*Given exercise*.
Work through the data below line by line and say how many lines hold "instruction"; give only the number.

*Tool calls from robot episodes*.
+ + + + +

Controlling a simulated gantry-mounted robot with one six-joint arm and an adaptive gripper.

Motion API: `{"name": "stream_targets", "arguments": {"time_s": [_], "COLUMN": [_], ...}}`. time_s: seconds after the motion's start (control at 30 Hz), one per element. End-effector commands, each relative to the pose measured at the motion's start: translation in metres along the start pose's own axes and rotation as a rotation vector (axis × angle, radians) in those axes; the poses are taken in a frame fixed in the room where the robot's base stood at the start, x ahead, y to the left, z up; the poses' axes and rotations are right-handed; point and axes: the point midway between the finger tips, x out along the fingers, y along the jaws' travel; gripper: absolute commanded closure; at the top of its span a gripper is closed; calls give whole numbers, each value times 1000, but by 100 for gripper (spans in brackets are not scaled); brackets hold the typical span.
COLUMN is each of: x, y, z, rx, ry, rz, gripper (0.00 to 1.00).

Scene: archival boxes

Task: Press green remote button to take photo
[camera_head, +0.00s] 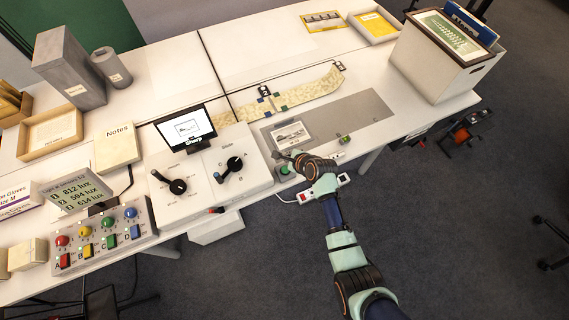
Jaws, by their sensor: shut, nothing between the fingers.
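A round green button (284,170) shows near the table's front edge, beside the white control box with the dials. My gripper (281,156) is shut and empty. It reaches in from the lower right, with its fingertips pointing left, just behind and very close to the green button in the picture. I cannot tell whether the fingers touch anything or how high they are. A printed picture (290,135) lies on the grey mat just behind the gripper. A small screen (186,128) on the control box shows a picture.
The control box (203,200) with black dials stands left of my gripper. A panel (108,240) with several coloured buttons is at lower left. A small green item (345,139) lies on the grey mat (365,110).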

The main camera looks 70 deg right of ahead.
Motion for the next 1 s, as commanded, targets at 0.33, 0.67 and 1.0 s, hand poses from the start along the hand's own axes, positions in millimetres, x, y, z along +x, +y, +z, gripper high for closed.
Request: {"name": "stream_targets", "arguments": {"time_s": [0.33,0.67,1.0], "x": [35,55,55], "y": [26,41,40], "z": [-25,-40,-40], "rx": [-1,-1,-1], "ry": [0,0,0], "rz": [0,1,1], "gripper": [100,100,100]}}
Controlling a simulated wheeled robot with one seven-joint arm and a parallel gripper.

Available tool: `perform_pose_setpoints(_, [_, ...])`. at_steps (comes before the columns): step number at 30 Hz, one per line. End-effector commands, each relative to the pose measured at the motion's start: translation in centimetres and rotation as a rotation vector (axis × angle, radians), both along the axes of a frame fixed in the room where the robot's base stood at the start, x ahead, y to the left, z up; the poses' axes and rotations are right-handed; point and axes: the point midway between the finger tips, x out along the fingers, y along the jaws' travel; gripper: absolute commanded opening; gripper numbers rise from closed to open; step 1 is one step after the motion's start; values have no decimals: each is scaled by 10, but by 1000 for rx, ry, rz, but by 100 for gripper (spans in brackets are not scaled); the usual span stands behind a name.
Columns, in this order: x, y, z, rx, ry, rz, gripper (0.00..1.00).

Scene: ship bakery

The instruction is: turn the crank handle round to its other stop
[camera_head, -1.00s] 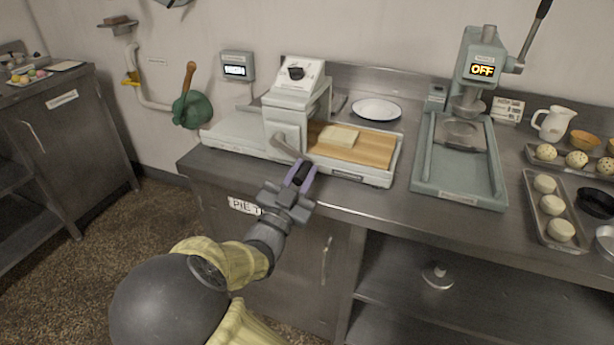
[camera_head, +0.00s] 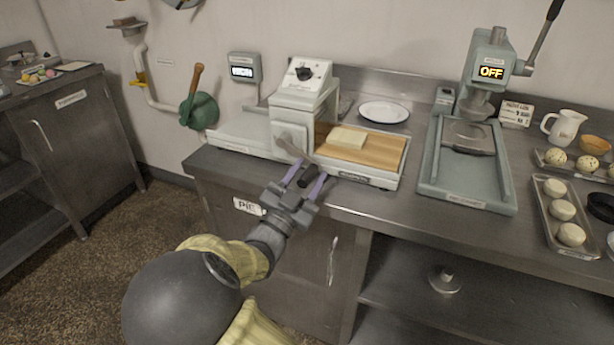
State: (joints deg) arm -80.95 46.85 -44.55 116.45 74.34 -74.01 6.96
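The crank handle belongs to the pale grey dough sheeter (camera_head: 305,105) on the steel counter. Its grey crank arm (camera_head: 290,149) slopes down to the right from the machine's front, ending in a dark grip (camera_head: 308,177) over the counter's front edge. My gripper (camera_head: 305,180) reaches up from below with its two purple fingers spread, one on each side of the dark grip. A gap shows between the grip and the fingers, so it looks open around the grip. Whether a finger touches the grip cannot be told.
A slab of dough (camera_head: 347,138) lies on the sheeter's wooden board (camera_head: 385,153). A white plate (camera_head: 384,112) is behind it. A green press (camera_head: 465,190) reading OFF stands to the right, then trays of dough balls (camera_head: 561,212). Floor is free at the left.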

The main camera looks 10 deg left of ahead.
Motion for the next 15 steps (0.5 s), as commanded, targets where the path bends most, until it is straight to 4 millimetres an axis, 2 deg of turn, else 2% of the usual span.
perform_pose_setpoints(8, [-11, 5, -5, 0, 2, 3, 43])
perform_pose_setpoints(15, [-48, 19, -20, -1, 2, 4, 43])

+ + + + +

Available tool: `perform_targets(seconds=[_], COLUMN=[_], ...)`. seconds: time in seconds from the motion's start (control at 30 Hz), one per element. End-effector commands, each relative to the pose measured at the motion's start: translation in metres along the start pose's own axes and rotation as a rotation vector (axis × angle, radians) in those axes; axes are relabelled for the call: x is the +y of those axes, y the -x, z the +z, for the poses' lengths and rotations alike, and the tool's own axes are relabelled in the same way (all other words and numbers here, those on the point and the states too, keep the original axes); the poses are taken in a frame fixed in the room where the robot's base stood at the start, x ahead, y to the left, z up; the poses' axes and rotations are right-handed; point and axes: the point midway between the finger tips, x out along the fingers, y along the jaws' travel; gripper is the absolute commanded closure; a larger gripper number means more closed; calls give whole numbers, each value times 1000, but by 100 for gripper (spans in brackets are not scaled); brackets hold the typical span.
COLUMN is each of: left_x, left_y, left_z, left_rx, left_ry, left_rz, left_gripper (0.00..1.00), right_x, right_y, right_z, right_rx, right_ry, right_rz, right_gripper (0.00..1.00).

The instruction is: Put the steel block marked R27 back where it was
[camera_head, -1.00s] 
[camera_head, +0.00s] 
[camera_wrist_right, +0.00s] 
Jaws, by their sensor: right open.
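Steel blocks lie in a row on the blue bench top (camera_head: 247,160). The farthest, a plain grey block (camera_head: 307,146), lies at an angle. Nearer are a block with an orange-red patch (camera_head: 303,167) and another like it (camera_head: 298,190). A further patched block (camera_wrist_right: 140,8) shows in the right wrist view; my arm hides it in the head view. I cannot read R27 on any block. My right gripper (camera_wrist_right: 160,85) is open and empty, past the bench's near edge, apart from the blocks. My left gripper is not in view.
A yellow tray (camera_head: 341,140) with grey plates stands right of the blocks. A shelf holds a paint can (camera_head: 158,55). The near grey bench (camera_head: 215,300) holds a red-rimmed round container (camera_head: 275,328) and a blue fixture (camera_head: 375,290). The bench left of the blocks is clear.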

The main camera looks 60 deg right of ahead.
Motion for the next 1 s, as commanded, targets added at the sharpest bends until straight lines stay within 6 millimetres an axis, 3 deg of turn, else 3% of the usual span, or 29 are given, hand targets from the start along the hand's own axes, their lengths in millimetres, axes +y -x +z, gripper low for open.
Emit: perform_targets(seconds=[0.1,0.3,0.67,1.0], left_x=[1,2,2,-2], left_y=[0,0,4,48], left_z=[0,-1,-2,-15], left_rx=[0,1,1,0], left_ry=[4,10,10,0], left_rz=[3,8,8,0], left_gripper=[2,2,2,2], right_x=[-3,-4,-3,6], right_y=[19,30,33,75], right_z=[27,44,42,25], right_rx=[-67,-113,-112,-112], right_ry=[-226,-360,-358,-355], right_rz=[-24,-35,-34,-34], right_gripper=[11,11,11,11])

+ + + + +

*Task response*.
2